WRITTEN TASK »
Take the lines from the one with "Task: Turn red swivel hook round" through the end of the material below and repeat them exactly, dropping every picture.

--- begin ---

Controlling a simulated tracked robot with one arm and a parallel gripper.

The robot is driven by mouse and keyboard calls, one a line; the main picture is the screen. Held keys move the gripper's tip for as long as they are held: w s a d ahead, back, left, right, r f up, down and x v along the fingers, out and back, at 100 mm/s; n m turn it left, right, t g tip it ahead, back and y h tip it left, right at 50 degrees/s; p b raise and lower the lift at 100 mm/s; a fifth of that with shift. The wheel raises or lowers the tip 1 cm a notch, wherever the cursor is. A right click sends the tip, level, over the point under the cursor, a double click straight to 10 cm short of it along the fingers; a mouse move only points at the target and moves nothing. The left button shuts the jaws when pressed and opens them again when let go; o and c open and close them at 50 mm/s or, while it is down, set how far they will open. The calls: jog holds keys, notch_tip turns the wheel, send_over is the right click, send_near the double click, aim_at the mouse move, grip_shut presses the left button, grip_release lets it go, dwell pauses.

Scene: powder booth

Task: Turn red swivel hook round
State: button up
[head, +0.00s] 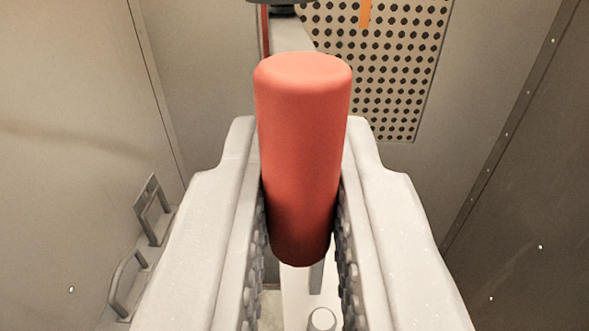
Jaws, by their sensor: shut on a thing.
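A red cylinder with a rounded top edge (303,140) stands upright in the middle of the head view, between the jaws of my gripper (302,190). It looks like part of the red swivel hook, but no hook shape shows. My gripper is shut on it, with a pale finger on each side and dark ribbed pads against its sides. The top of the cylinder sticks out beyond the fingertips. Whatever the cylinder joins to is hidden behind it and the fingers.
A perforated panel (390,85) with an orange strip (365,12) is on the back wall. Metal brackets (152,210) sit at the lower left by the left wall (70,130). A dark panel (535,190) bounds the right. Room shows on both sides of the gripper.

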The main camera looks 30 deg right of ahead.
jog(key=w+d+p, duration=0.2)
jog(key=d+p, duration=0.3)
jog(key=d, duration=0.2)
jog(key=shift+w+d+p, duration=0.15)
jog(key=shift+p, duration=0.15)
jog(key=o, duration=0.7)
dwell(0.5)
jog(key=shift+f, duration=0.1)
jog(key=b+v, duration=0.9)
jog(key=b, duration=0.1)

--- end ---

SOLUTION TO THE EXERCISE »
Task: Turn red swivel hook round
State: button up
[head, +0.00s] 
Jaws, by their sensor: shut on a thing.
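A red cylinder with a rounded top edge (303,140) stands upright in the middle of the head view, between the jaws of my gripper (302,190). It looks like part of the red swivel hook, but no hook shape shows. My gripper is shut on it, with a pale finger on each side and dark ribbed pads against its sides. The top of the cylinder sticks out beyond the fingertips. Whatever the cylinder joins to is hidden behind it and the fingers.
A perforated panel (390,85) with an orange strip (365,12) is on the back wall. Metal brackets (152,210) sit at the lower left by the left wall (70,130). A dark panel (535,190) bounds the right. Room shows on both sides of the gripper.

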The main camera looks 30 deg right of ahead.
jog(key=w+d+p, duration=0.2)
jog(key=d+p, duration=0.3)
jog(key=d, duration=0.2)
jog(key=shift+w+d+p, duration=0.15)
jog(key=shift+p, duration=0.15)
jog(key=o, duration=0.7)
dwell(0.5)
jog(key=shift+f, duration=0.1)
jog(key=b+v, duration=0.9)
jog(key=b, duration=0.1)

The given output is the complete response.